Evaluation <- function(S, z) {
class1 <- S[[1]]
class2 <- S[[2]]
n <- nrow(class1)
y1 <- matrix(ncol = n, nrow = 1)
y2 <- matrix(ncol = n, nrow = 1)
for (i in 1:n) {
x1 <- class1[i, ]
x2 <- class2[i, ]
if (t(z) %*% x1 < 0) {
y1[i] <- -1
} else {
y1[i] <- 1
}
if (t(z) %*% x2 > 0) {
y2[i] <- 1
} else {
y2[i] <- -1
}
}
Result <- list(y1, y2)
names(Result) <- c("-1", " 1")
return(Result)
}
The batch version with variable step size alpha(k) = 1/k ,where k is the number of the current iteration.
The fixed-increment single sample version
p1 <- function(S, y) {
n <- nrow(S[[1]])
m <- ncol(S[[1]])
R <- matrix(ncol = m, nrow = 1)
z <- rnorm(m)
R[1, ] <- z
for (k in 1:10000) {
R <- rbind(R, matrix(ncol = m, nrow = 1))
Cp <- 0
dCp <- 0
for (i in 1:n) {
x1 <- S[[1]][i, ]
x2 <- S[[2]][i, ]
if (z %*% x1 > 0) {
Cp <- Cp + abs(z %*% x1)
dCp <- dCp + (-y[[1]][i]) * x1
}
if (z %*% x2 < 0) {
Cp <- Cp + abs(z %*% x2)
dCp <- dCp + (-y[[2]][i]) * x2
}
}
if (Cp == 0) {
return(R[-(k + 1), ])
}
z <- z - (1/k) * dCp
R[k + 1, ] <- z
}
return(k)
}
p2 <- function(S, y) {
n <- nrow(S[[1]])
m <- ncol(S[[1]])
R <- matrix(ncol = m, nrow = 1)
z <- rnorm(m)
R[1, ] <- z
for (k in 1:10000) {
Cp <- 0
R <- rbind(R, matrix(ncol = m, nrow = 1))
for (i in 1:n) {
x1 <- S[[1]][i, ]
x2 <- S[[2]][i, ]
if (t(z) %*% x1 > 0) {
z = z - x1
Cp <- Cp + abs(z %*% x1)
}
if (t(z) %*% x2 < 0) {
z = z + x2
Cp <- Cp + abs(z %*% x2)
}
R[k + 1, ] <- z
}
if (Cp == 0) {
return(R[-(k + 1), ])
}
}
return(k)
}
use these two methods to train hyperplane
w <- rnorm(3)
train <- fakedata(w, 100)
test <- fakedata(w, 100)
y <- Evaluation(train, w)
r1 <- p1(train, y)
r2 <- p2(train, y)
I write a plot function
plot.hyperplane <- function(rx) {
n <- nrow(rx)
for (i in 1:n) {
m <- (1/(sqrt(rx[i, ][1]^2 + rx[i, ][2]^2))) * rx[i, ]
r <- Null(m[1:2])
z <- r + m[3] * c(m[1], m[2])
if (i < n) {
b = r[2]/r[1]
plot(z[2] ~ z[1], xlim = c(-5, 5), ylim = c(-5, 5), pch = 19, cex = 0.001,
xaxt = "n", yaxt = "n", ann = F, col = 4)

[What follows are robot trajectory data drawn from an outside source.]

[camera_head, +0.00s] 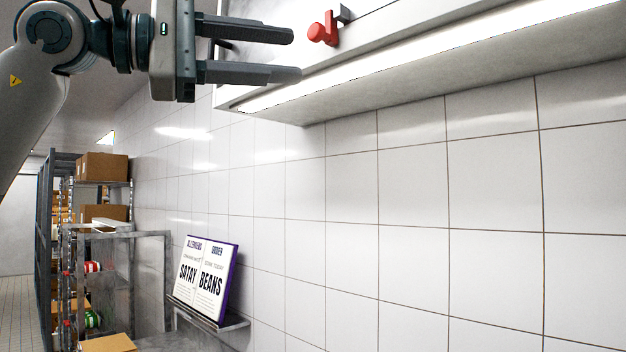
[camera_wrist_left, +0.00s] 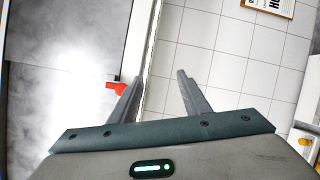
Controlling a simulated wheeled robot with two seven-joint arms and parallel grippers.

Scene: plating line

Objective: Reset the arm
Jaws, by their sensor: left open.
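My left gripper (camera_head: 296,55) comes in from the upper left in the head view, raised high in front of the tiled wall. Its two dark fingers are apart with nothing between them. In the left wrist view the open fingers (camera_wrist_left: 157,80) also show empty. A red knob (camera_head: 323,29) on the hood lies just beyond the fingertips in the head view. The red knob (camera_wrist_left: 116,88) shows beside the left finger in the wrist view; I cannot tell whether they touch. My right gripper is in neither view.
A hood (camera_head: 400,80) with a lit strip hangs along the wall at upper right. An open sign reading "SATAY BEANS" (camera_head: 203,279) stands on a small wall ledge (camera_head: 236,324). Shelving with cardboard boxes (camera_head: 102,167) stands at left. The wall at right is bare.

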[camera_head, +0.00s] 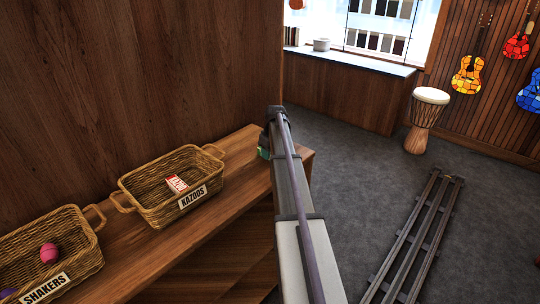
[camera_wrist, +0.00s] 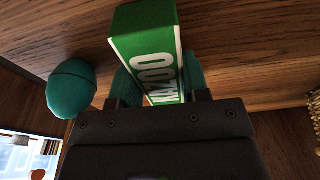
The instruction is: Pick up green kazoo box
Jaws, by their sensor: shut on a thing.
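In the head view my arm hides most of the gripper, and only a bit of green (camera_head: 263,152) shows beside the arm near the bench's right end.
A teal egg-shaped thing (camera_wrist: 72,90) is just left of the gripper in the wrist view. A drum (camera_head: 424,120) stands on the floor.

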abline(a = -sign(m[2]) * m[3] * sqrt(b^2 + 1), b = r[2]/r[1], col = 4)
par(new = T)
} else {
plot(z[2] ~ z[1], xlim = c(-5, 5), ylim = c(-5, 5), pch = 19, cex = 0.001,
xlab = "Dimension1", ylab = "Dimension2", main = "Hyperplane Classifier",
col = 4)
b = r[2]/r[1]
abline(a = -sign(m[2]) * m[3] * sqrt(b^2 + 1), b = r[2]/r[1], col = 1)
}
}
points(test[[1]][, -3], pch = c("x"), cex = 0.5, col = 2)
points(test[[2]][, -3], pch = c("o"), cex = 0.5, col = 3)
par(new = F)
}
plot.hyperplane(r2)
Then I will only plot the final affine hyperplane
Preparation for plotting hyperplane.
n <- nrow(r1)
r <- r1[n, ]
m <- (1/(sqrt(r[1]^2 + r[2]^2))) * r
R <- Null(m[1:2])
b <- R[2]/R[1]
z <- R + m[3] * c(m[1], m[2])
plot(z[2] ~ z[1], xlim = c(-5, 5), ylim = c(-5, 5), pch = 19, cex = 0.001, xlab = "Dimension1",
ylab = "Dimension2", main = "Hyperplane Classifier", col = 4)
abline(a = -sign(m[2]) * m[3] * sqrt(b^2 + 1), b = b, col = 1)
points(test[[1]][, -3], pch = c("x"), cex = 0.5, col = 2)
points(test[[2]][, -3], pch = c("o"), cex = 0.5, col = 3)